→ **To be done**:
Identify all lines below that hold "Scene" and collect them.

****************************************

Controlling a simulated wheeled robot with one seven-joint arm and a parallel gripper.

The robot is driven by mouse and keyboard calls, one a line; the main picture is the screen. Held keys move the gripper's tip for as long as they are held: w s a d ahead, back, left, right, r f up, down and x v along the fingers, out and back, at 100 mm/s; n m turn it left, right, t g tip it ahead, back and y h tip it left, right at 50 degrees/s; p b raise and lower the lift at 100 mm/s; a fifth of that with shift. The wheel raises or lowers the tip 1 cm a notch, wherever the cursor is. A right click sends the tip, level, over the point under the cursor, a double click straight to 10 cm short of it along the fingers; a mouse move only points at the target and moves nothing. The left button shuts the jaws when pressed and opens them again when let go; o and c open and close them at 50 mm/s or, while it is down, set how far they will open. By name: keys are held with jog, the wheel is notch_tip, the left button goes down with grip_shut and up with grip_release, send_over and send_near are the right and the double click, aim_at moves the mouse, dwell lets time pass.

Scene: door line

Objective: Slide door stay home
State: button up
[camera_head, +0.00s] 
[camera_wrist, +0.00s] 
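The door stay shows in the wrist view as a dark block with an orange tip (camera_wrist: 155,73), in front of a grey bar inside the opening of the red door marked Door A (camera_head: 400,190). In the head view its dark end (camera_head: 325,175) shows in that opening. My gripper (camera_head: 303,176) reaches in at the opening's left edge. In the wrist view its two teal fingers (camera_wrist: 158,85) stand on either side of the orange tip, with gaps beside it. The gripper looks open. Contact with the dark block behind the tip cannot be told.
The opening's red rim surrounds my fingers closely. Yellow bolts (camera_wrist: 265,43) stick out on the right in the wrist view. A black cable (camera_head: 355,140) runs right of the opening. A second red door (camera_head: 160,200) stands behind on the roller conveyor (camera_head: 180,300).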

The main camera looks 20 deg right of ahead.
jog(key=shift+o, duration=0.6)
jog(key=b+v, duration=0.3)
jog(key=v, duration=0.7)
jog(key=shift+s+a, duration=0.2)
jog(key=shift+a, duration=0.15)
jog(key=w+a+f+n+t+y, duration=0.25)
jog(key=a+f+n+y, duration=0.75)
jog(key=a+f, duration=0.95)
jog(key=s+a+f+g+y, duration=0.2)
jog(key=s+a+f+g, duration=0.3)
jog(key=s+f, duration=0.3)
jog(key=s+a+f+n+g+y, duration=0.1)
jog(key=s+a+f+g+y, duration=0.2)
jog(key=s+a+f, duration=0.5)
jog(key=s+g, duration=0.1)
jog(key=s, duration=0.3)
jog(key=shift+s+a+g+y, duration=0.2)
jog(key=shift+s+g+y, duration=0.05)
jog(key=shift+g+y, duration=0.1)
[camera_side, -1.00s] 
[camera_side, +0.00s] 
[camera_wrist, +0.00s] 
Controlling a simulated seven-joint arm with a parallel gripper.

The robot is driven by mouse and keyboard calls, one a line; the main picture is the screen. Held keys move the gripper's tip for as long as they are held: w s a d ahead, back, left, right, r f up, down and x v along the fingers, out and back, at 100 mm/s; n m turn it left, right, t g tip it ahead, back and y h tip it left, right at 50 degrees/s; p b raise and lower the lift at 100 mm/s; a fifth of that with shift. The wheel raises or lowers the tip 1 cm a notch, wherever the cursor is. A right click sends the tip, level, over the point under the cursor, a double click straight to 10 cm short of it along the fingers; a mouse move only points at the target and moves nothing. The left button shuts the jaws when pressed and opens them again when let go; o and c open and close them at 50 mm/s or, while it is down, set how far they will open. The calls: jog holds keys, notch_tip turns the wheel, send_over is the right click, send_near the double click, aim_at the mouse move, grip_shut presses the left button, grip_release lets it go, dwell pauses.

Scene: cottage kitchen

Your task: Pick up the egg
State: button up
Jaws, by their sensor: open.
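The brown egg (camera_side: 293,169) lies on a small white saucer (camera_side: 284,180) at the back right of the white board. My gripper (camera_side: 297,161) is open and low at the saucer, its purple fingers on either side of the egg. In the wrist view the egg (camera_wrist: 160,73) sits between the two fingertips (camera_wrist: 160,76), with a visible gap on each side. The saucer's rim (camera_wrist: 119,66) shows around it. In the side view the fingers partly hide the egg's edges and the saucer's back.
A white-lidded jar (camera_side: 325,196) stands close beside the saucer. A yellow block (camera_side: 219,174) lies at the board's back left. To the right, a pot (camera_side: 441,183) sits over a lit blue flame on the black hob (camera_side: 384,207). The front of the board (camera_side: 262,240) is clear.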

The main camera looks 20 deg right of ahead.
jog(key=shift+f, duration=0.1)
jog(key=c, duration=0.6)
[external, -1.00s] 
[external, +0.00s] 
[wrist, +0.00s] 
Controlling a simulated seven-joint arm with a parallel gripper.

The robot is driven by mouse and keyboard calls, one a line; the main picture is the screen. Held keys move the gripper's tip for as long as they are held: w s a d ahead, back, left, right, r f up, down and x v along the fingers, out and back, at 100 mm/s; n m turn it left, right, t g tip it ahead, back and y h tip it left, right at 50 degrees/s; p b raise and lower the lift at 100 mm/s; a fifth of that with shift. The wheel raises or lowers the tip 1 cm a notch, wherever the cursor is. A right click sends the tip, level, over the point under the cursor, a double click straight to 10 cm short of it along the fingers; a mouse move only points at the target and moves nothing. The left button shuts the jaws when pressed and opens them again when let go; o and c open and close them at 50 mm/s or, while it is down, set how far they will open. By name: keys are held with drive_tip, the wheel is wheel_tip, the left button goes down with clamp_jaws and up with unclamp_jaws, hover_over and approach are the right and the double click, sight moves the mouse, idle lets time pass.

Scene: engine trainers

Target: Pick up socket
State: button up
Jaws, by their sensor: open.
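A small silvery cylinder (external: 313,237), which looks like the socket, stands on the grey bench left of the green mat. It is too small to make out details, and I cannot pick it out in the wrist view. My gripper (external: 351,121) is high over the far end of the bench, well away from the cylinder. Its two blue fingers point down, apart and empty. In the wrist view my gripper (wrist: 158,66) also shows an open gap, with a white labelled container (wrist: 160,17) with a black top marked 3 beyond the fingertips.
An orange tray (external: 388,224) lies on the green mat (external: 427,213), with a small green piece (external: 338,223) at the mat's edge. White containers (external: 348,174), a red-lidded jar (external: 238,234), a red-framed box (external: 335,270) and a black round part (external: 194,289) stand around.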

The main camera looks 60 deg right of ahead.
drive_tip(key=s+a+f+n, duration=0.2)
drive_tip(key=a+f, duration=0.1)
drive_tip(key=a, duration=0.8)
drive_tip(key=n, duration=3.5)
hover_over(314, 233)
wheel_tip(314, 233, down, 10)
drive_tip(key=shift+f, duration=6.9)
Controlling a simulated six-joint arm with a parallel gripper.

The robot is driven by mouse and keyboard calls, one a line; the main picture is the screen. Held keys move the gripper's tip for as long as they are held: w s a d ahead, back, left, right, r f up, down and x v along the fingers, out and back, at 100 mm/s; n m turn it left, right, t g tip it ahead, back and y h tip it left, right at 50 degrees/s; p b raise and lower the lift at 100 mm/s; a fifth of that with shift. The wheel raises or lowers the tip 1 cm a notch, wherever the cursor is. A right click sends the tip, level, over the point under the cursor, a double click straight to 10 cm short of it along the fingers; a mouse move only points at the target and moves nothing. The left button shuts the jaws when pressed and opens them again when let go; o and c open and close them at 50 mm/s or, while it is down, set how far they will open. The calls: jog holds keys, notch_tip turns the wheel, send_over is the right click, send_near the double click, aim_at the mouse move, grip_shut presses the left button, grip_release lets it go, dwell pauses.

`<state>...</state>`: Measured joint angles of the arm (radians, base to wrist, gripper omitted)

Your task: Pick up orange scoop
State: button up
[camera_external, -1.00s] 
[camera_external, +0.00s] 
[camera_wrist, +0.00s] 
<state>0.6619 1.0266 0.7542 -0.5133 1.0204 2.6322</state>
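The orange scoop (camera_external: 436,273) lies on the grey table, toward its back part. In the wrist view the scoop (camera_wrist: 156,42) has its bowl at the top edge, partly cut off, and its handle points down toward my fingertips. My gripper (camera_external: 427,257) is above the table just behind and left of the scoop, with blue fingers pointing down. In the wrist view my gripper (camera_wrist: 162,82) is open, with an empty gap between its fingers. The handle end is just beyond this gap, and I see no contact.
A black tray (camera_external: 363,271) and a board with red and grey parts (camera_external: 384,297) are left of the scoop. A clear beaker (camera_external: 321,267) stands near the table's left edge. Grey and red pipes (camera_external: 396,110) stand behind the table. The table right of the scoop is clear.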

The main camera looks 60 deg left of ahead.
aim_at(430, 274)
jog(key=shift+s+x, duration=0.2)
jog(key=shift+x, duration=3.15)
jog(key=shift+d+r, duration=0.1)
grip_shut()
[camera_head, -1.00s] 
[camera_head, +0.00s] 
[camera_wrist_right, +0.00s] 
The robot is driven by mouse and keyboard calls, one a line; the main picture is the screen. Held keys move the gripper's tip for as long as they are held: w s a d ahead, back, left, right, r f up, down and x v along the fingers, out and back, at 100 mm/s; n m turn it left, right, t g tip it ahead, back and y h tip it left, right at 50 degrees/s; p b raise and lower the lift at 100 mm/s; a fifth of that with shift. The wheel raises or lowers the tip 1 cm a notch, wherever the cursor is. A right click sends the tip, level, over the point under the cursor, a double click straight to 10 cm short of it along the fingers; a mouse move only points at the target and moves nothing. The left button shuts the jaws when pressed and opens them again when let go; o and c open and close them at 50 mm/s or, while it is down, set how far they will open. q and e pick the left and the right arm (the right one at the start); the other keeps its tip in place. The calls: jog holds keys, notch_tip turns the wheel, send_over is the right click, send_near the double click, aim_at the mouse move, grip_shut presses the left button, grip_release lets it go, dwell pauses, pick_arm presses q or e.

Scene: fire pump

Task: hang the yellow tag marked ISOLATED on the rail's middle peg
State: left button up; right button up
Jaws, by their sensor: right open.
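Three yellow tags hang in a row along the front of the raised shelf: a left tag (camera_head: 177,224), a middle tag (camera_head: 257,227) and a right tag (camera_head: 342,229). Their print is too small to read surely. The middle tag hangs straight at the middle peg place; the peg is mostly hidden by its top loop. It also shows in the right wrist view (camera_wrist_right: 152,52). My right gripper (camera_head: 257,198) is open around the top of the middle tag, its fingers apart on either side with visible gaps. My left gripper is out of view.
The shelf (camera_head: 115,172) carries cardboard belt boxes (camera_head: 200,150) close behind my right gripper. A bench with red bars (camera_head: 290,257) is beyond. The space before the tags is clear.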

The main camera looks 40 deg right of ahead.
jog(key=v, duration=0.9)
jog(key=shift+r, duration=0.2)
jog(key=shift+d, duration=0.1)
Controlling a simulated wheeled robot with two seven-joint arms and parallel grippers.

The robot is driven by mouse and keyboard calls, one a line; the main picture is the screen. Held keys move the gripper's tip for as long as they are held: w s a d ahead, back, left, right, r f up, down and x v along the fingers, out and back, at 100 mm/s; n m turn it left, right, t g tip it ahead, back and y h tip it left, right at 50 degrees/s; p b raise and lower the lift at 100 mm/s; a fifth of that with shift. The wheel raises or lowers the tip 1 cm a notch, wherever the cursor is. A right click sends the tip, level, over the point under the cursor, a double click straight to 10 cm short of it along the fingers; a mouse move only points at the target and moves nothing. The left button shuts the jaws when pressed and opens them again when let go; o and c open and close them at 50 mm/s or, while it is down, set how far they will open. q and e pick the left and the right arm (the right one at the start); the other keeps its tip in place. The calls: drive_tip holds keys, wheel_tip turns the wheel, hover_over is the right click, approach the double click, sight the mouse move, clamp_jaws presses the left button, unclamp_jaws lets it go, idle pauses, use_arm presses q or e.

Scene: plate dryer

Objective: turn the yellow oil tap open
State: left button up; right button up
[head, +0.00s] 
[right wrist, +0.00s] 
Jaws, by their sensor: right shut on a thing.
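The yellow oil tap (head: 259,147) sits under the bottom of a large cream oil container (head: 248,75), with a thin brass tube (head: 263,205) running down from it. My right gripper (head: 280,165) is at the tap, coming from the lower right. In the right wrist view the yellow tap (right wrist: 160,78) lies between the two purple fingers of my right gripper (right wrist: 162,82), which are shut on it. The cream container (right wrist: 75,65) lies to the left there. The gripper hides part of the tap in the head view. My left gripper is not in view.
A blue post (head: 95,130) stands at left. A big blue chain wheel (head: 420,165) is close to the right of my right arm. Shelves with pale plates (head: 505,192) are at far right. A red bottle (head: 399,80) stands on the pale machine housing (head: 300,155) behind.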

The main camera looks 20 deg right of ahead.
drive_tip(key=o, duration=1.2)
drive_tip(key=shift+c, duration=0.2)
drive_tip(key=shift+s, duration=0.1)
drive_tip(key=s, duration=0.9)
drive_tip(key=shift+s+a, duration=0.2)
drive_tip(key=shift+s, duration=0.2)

****************************************

→ **Expected answer**:
Scene: door line
Scene: cottage kitchen
Scene: engine trainers
Scene: fire pump
Scene: plate dryer

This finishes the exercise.